Task: Write out the entire listing below exactly, with the pictures left out.

Information provided:
= = =
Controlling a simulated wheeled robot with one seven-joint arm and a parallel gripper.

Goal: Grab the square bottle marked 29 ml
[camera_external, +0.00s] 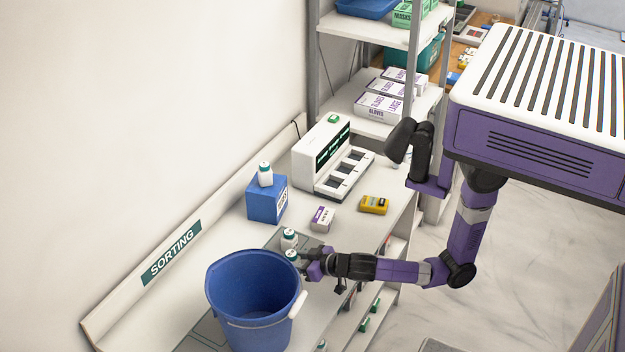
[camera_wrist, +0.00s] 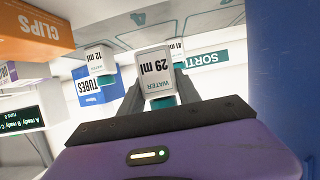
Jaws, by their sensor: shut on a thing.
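The square white bottle marked 29 ml (camera_wrist: 155,66) stands out in the wrist view, its label upside down and reading WATER, with a green part below. My gripper (camera_wrist: 160,97) is shut on it, one dark finger on each side.
The blue bucket (camera_external: 250,318) is close beside my gripper. A blue TUBES box (camera_external: 267,203) carries a bottle marked 12 ml (camera_wrist: 98,60). A small white box (camera_external: 321,219), a yellow item (camera_external: 374,204) and a white machine (camera_external: 322,150) stand further back.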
= = =
Complete output:
Controlling a simulated wheeled robot with one seven-joint arm and a parallel gripper.

Goal: Grab the square bottle marked 29 ml
[camera_external, +0.00s] 
[camera_wrist, +0.00s] 
Jaws, by their sensor: shut on a thing.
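The square white bottle marked 29 ml (camera_wrist: 155,66) stands out in the wrist view, its label upside down and reading WATER, with a green part below. My gripper (camera_wrist: 160,97) is shut on it, one dark finger on each side.
The blue bucket (camera_external: 250,318) is close beside my gripper. A blue TUBES box (camera_external: 267,203) carries a bottle marked 12 ml (camera_wrist: 98,60). A small white box (camera_external: 321,219), a yellow item (camera_external: 374,204) and a white machine (camera_external: 322,150) stand further back.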

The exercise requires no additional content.